[start of DATA SEGMENT]
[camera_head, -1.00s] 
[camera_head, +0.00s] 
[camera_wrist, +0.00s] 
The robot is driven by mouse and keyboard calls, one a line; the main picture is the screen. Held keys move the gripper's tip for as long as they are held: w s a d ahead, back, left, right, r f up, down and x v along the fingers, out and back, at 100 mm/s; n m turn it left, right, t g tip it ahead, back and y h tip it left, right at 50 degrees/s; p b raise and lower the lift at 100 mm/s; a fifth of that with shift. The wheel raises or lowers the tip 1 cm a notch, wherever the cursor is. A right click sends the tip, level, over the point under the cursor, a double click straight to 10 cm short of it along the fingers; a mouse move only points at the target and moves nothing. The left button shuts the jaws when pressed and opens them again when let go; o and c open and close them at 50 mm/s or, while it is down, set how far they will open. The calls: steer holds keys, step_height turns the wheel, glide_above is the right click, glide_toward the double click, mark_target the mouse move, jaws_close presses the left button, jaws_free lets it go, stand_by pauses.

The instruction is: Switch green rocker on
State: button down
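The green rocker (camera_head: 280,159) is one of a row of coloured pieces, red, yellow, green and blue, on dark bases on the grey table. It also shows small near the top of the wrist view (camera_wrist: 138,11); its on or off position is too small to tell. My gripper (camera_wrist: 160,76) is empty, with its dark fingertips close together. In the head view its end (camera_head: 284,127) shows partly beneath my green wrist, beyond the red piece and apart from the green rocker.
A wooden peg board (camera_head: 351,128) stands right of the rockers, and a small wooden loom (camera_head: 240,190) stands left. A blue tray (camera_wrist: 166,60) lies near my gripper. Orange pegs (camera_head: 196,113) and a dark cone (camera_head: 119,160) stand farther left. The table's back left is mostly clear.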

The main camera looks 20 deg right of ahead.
[end of DATA SEGMENT]
YOUR GOAL: Repeat the data precisely, line by line.

RESPONSE FOR THIS EXERCISE:
[camera_head, -1.00s] 
[camera_head, +0.00s] 
[camera_wrist, +0.00s] 
The robot is driven by mouse and keyboard calls, one a line; the main picture is the screen. Held keys move the gripper's tip for as long as they are held: w s a d ahead, back, left, right, r f up, down and x v along the fingers, out and back, at 100 mm/s; n m turn it left, right, t g tip it ahead, back and y h tip it left, right at 50 degrees/s; p b raise and lower the lift at 100 mm/s; a fifth of that with shift. The wheel raises or lowers the tip 1 cm a notch, wherever the cursor is. A right click sends the tip, level, over the point under the cursor, a double click straight to 10 cm short of it along the fingers; a mouse move only points at the target and moves nothing. The left button shuts the jaws when pressed and opens them again when let go; o and c open and close them at 50 mm/s or, while it is down, set how far they will open. The calls: steer holds keys, step_height turns the wheel, glide_above is the right click, glide_toward the double click, mark_target the mouse move, jaws_close presses the left button, jaws_free lets it go, stand_by pauses.

The instruction is: Switch green rocker on
State: button down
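The green rocker (camera_head: 280,159) is one of a row of coloured pieces, red, yellow, green and blue, on dark bases on the grey table. It also shows small near the top of the wrist view (camera_wrist: 138,11); its on or off position is too small to tell. My gripper (camera_wrist: 160,76) is empty, with its dark fingertips close together. In the head view its end (camera_head: 284,127) shows partly beneath my green wrist, beyond the red piece and apart from the green rocker.
A wooden peg board (camera_head: 351,128) stands right of the rockers, and a small wooden loom (camera_head: 240,190) stands left. A blue tray (camera_wrist: 166,60) lies near my gripper. Orange pegs (camera_head: 196,113) and a dark cone (camera_head: 119,160) stand farther left. The table's back left is mostly clear.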

The main camera looks 20 deg right of ahead.

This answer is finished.